### GIVEN INFORMATION ###
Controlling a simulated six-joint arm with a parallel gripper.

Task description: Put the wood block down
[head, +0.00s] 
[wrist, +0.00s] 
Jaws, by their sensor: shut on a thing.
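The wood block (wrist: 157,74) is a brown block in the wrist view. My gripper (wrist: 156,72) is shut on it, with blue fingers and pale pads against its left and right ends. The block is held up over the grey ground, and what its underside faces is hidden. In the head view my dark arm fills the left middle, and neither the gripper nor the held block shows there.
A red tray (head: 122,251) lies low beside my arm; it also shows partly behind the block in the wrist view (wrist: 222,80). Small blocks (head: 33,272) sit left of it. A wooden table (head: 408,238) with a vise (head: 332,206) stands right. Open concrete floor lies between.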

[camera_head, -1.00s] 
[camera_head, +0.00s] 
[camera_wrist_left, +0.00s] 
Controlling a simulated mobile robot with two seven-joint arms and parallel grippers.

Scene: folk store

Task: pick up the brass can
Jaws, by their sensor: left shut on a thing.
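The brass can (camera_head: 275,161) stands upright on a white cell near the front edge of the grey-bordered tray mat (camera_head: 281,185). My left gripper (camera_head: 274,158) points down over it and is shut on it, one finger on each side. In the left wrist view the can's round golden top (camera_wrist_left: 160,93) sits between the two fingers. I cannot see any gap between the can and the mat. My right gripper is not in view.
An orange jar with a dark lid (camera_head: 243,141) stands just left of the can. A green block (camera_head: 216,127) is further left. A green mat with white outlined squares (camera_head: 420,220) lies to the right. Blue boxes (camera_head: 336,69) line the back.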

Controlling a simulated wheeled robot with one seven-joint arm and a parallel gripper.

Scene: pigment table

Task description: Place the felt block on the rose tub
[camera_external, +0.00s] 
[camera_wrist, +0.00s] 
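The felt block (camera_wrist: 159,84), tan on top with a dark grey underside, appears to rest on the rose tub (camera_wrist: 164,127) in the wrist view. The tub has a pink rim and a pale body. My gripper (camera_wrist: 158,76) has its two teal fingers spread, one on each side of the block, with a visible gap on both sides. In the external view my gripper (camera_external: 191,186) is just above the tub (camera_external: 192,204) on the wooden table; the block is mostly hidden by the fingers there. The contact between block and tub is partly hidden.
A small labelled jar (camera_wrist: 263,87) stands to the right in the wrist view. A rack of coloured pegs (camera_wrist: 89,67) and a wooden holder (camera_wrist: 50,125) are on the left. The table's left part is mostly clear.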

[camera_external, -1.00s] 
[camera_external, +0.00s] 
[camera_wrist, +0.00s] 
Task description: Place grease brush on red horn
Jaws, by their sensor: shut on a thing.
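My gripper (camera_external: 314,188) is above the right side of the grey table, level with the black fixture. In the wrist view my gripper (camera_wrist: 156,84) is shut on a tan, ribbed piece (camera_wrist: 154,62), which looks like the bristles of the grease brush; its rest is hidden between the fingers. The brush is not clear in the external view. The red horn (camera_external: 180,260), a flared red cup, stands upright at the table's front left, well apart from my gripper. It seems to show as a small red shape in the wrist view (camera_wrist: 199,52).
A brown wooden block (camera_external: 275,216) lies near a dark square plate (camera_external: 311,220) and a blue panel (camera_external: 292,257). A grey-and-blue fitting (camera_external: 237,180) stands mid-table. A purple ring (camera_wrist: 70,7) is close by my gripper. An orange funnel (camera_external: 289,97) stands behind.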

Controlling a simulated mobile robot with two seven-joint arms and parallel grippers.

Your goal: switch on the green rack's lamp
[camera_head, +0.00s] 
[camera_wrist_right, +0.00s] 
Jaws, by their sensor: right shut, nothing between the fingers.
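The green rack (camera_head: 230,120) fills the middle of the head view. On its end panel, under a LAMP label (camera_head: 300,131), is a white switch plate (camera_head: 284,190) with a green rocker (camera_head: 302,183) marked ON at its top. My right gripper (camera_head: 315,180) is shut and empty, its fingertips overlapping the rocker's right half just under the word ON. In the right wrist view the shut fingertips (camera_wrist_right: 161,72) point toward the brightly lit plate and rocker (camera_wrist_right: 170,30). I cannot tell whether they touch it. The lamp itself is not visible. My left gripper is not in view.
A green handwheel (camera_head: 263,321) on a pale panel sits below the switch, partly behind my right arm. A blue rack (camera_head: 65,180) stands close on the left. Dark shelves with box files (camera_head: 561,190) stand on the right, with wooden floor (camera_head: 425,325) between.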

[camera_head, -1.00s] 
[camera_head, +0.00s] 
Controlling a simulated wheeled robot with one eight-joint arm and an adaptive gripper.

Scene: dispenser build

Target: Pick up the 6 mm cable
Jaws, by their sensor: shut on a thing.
###
TO DO
Copy out every line holding the string "Scene".

EXERCISE RESPONSE
Scene: folk store
Scene: pigment table
Scene: dispenser build

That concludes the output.